= Material provided =
— Start —

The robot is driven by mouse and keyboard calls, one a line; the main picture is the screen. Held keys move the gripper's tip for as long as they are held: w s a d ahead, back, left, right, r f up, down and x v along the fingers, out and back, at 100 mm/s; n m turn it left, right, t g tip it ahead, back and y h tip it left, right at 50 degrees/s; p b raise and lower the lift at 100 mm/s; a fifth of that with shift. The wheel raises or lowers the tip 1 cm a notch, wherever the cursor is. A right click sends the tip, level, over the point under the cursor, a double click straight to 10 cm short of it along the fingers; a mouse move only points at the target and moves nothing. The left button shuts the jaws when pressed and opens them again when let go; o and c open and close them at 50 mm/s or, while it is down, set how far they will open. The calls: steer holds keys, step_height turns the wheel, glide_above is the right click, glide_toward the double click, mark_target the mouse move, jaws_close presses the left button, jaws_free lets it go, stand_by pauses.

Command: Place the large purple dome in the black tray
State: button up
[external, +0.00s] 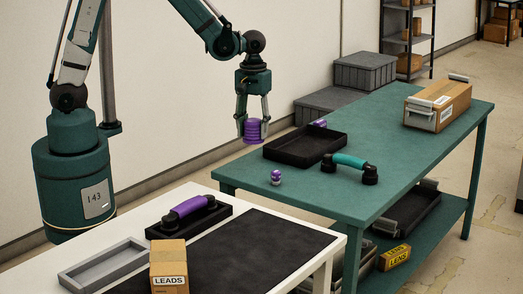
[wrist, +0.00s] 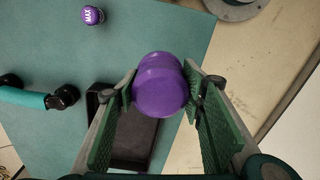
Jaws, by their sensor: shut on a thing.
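The large purple dome (external: 254,131) is held between the fingers of my gripper (external: 253,121), raised above and left of the tray in the external view. In the wrist view the dome (wrist: 160,85) sits between both green-padded fingers of my gripper (wrist: 160,92). The black tray (external: 303,148) lies on the green table, shallow, with no object visible inside. In the wrist view the tray (wrist: 133,142) shows below the dome, partly hidden by the dome and the left finger.
On the green table (external: 420,135) are a small purple-topped piece (external: 276,177), a teal handset (external: 350,161), another purple item (external: 319,123) by the tray's far edge and a cardboard box (external: 440,103). The white table in front holds a purple handset (external: 188,207), a grey tray (external: 98,266) and a LEADS box (external: 168,267).

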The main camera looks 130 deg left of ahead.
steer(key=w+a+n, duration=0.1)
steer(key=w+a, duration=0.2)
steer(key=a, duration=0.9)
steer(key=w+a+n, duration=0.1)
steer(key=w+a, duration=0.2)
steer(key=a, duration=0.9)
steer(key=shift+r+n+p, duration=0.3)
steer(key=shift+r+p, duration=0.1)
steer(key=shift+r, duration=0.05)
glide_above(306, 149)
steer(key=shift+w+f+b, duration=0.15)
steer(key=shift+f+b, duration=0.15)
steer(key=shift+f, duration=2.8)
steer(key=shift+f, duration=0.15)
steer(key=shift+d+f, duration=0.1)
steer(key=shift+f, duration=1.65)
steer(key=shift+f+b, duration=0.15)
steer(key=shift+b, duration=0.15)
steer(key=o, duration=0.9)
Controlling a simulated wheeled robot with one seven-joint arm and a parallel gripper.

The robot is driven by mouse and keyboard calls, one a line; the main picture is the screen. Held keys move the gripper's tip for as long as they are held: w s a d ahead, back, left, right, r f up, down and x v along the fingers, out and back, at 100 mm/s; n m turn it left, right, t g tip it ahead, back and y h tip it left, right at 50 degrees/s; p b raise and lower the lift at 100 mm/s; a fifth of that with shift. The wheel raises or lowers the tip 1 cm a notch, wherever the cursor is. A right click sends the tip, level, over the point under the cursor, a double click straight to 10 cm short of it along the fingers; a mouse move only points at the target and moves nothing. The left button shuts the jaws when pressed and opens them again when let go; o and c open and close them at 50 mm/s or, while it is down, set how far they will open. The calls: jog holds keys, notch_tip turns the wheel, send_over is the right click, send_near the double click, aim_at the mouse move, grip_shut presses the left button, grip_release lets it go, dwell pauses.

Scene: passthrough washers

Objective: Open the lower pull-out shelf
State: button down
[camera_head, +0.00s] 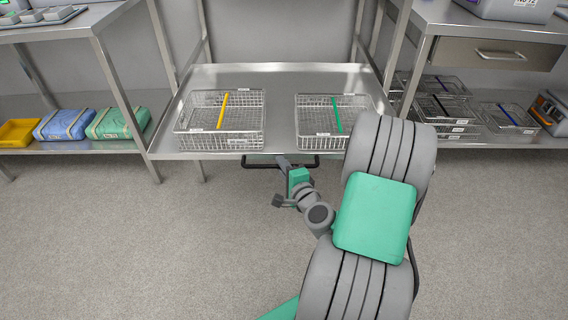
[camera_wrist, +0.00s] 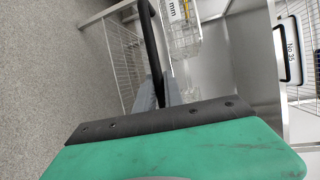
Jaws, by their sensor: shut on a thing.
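The pull-out shelf (camera_head: 280,78) is a grey metal tray between two benches, carrying two wire baskets. A black bar handle (camera_head: 258,164) runs below its front edge; it also shows in the wrist view (camera_wrist: 149,40). My gripper (camera_head: 283,161) is at the middle of this handle. In the wrist view the grey fingers (camera_wrist: 160,93) are shut around the bar, and my green gripper body hides the lower part. I cannot tell exactly how far out the shelf stands.
The left wire basket (camera_head: 218,125) has a yellow divider, the right one (camera_head: 318,122) a green divider. Wrapped packs (camera_head: 64,124) lie on the left bench's lower shelf. More baskets (camera_head: 443,106) and a drawer (camera_head: 495,54) are at right. The floor (camera_head: 130,240) in front is clear.

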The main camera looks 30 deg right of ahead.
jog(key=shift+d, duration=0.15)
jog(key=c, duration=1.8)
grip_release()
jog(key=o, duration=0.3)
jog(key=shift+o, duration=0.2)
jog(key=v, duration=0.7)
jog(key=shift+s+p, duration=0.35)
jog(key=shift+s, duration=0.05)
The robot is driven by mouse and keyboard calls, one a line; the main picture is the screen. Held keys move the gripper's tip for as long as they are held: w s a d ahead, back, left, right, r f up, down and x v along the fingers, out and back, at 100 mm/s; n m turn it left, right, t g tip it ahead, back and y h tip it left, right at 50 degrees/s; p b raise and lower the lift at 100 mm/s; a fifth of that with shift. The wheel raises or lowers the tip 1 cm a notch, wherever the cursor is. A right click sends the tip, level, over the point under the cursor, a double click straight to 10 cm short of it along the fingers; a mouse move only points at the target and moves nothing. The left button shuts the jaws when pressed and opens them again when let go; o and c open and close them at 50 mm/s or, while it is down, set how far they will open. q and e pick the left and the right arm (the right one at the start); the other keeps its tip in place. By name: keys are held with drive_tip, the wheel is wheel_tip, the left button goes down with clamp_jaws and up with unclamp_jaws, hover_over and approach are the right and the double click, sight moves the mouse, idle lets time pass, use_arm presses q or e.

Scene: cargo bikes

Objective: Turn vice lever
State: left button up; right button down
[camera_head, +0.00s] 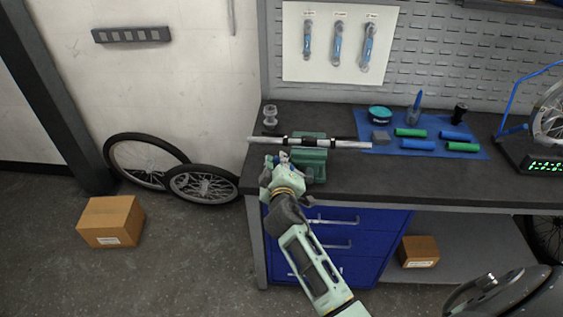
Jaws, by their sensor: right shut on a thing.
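The green vice (312,163) stands at the front left edge of the dark workbench (425,178). A silver bar with black bands (340,144) lies across the top of the vice. My right gripper (281,160) is at the front left of the vice, low against it, and is shut on something small there. The vice lever is mostly hidden by the gripper, so its angle cannot be told. My left gripper does not show.
A blue mat (480,149) with green and blue grips lies to the right on the bench. A small silver part (270,115) stands at the back left. Blue drawers (372,230) are below. A cardboard box (111,221) and two wheels (202,184) are on the floor at left.

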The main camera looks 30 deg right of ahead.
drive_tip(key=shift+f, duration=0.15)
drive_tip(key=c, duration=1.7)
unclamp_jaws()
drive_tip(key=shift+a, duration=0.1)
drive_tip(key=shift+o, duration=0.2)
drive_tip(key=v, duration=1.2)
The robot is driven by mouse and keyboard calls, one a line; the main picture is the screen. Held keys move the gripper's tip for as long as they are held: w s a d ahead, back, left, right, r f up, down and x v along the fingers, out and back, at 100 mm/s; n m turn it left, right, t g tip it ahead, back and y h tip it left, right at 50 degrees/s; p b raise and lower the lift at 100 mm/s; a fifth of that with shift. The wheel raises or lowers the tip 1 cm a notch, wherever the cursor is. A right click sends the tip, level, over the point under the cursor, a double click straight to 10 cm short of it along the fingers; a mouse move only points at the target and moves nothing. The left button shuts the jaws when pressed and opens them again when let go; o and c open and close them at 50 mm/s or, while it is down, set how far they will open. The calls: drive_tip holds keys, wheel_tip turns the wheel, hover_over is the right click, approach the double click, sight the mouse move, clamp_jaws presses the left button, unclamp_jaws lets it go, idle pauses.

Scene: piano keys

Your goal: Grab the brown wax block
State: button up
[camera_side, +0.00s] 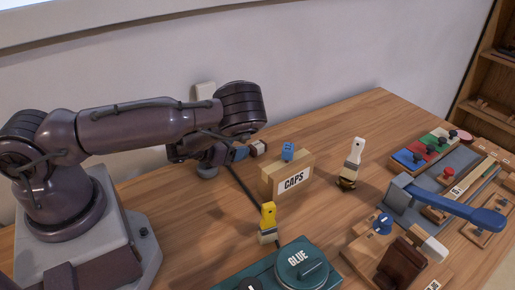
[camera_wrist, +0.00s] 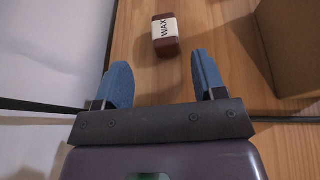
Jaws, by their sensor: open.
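The brown wax block (camera_wrist: 166,43) has a white label reading WAX and lies on the wooden table, seen at the upper middle of the wrist view. In the side view it is the small block (camera_side: 258,147) with a pale band, just right of my fingertips. My gripper (camera_wrist: 161,82) has two blue fingers, apart and empty, with the block beyond their tips and roughly between them. In the side view my gripper (camera_side: 241,153) is low behind the CAPS box and points toward the block.
The CAPS box (camera_side: 291,181) with a blue piece (camera_side: 288,152) on top stands right of my gripper; its side (camera_wrist: 288,50) fills the wrist view's upper right. The wall (camera_wrist: 45,60) is close on the left. A dark cable crosses the table. Brushes and a teal GLUE unit (camera_side: 285,270) stand nearer.

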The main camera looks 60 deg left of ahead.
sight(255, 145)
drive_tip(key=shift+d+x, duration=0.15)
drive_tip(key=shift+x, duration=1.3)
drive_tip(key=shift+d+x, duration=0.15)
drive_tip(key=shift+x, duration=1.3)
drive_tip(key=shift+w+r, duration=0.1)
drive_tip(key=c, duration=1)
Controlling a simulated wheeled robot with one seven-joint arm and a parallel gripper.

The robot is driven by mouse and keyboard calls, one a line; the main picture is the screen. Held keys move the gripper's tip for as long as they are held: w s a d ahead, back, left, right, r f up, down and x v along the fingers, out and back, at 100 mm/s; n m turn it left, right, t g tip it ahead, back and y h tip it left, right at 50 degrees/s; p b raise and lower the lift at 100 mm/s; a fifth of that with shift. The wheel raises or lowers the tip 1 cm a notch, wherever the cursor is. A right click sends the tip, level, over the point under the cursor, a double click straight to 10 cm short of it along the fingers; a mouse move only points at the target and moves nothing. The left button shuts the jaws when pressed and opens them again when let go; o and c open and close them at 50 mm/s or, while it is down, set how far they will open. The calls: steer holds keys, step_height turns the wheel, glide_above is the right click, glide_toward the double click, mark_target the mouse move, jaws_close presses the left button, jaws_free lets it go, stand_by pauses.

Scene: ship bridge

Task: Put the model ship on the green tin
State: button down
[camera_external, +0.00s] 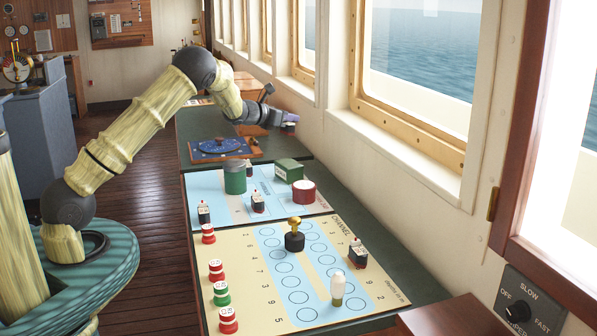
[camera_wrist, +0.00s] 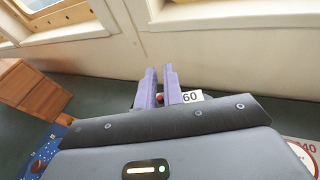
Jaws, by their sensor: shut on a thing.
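My gripper (camera_external: 290,119) is at the far part of the long counter, near the window wall, with its purple fingers close together. It is shut on a small dark and red thing (camera_external: 289,127), which seems to be the model ship; the fingers hide most of it. In the wrist view a bit of red shows between the fingertips (camera_wrist: 163,90). A white piece marked 60 (camera_wrist: 190,96) shows beside them; I cannot tell whether it belongs to the held thing. A green cylindrical tin (camera_external: 235,180) stands upright on the blue chart, nearer the external camera than my gripper.
A green box (camera_external: 288,169) and a red round tin (camera_external: 303,193) stand right of the green tin. Small ships (camera_external: 257,203) (camera_external: 357,253), a black-and-gold piece (camera_external: 294,238), a white bulb-shaped piece (camera_external: 338,288) and red and green drums (camera_external: 221,294) are around.

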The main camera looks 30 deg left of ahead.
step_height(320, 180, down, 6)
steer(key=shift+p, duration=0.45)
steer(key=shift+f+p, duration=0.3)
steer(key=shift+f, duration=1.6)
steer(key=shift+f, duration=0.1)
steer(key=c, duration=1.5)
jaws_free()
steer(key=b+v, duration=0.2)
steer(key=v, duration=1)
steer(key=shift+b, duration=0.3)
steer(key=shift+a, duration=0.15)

— End —

= Task to carry out =
Return each line where "Objective" shows up.

= Answer to the task =
Objective: Open the lower pull-out shelf
Objective: Turn vice lever

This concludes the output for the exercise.